• The problem
Write the listing out again, all of it, word for word.

• Collected material
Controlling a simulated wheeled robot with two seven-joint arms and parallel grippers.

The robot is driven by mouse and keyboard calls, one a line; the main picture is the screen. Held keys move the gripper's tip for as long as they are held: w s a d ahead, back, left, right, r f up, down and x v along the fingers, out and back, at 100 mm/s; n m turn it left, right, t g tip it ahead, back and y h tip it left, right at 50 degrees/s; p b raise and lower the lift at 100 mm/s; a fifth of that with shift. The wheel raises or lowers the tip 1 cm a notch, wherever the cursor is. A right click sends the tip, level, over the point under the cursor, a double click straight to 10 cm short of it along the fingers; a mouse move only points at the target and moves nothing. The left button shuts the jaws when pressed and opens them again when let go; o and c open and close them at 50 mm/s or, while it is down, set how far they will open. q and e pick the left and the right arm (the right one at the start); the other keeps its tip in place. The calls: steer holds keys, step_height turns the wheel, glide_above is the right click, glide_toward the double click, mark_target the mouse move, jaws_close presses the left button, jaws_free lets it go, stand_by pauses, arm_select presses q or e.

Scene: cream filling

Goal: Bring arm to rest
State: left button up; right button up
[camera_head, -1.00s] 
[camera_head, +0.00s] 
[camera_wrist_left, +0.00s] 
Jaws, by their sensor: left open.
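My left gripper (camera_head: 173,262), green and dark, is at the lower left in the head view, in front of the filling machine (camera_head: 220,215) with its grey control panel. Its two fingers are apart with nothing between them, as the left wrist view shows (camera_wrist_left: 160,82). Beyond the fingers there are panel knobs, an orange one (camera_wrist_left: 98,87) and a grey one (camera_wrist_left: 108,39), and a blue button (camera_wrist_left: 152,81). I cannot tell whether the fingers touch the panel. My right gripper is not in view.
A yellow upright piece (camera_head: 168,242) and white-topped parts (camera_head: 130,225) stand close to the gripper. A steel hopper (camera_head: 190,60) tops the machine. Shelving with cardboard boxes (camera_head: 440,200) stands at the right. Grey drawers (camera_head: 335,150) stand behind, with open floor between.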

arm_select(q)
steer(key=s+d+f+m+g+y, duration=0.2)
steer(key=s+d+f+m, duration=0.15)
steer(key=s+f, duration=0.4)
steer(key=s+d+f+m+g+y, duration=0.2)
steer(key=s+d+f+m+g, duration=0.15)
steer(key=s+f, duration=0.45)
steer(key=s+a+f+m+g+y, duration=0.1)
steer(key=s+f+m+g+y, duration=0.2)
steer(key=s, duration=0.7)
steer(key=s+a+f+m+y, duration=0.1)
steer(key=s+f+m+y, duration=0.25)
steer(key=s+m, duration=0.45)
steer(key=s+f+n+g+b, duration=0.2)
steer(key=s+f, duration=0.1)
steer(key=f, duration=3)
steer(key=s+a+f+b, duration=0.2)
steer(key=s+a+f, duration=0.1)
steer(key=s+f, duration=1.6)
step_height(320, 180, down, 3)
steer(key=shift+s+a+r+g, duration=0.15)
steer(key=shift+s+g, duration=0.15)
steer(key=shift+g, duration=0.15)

• Answer
Controlling a simulated wheeled robot with two seven-joint arms and parallel grippers.

The robot is driven by mouse and keyboard calls, one a line; the main picture is the screen. Held keys move the gripper's tip for as long as they are held: w s a d ahead, back, left, right, r f up, down and x v along the fingers, out and back, at 100 mm/s; n m turn it left, right, t g tip it ahead, back and y h tip it left, right at 50 degrees/s; p b raise and lower the lift at 100 mm/s; a fifth of that with shift. The wheel raises or lowers the tip 1 cm a notch, wherever the cursor is. A right click sends the tip, level, over the point under the cursor, a double click straight to 10 cm short of it along the fingers; a mouse move only points at the target and moves nothing. The left button shuts the jaws when pressed and opens them again when let go; o and c open and close them at 50 mm/s or, while it is down, set how far they will open. q and e pick the left and the right arm (the right one at the start); the other keeps its tip in place. The calls: steer holds keys, step_height turns the wheel, glide_above is the right click, glide_toward the double click, mark_target the mouse move, jaws_close presses the left button, jaws_free lets it go, stand_by pauses, arm_select presses q or e.

Scene: cream filling

Goal: Bring arm to rest
State: left button up; right button up
[camera_head, -1.00s] 
[camera_head, +0.00s] 
[camera_wrist_left, +0.00s] 
Jaws, by their sensor: left open.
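My left gripper (camera_head: 173,262), green and dark, is at the lower left in the head view, in front of the filling machine (camera_head: 220,215) with its grey control panel. Its two fingers are apart with nothing between them, as the left wrist view shows (camera_wrist_left: 160,82). Beyond the fingers there are panel knobs, an orange one (camera_wrist_left: 98,87) and a grey one (camera_wrist_left: 108,39), and a blue button (camera_wrist_left: 152,81). I cannot tell whether the fingers touch the panel. My right gripper is not in view.
A yellow upright piece (camera_head: 168,242) and white-topped parts (camera_head: 130,225) stand close to the gripper. A steel hopper (camera_head: 190,60) tops the machine. Shelving with cardboard boxes (camera_head: 440,200) stands at the right. Grey drawers (camera_head: 335,150) stand behind, with open floor between.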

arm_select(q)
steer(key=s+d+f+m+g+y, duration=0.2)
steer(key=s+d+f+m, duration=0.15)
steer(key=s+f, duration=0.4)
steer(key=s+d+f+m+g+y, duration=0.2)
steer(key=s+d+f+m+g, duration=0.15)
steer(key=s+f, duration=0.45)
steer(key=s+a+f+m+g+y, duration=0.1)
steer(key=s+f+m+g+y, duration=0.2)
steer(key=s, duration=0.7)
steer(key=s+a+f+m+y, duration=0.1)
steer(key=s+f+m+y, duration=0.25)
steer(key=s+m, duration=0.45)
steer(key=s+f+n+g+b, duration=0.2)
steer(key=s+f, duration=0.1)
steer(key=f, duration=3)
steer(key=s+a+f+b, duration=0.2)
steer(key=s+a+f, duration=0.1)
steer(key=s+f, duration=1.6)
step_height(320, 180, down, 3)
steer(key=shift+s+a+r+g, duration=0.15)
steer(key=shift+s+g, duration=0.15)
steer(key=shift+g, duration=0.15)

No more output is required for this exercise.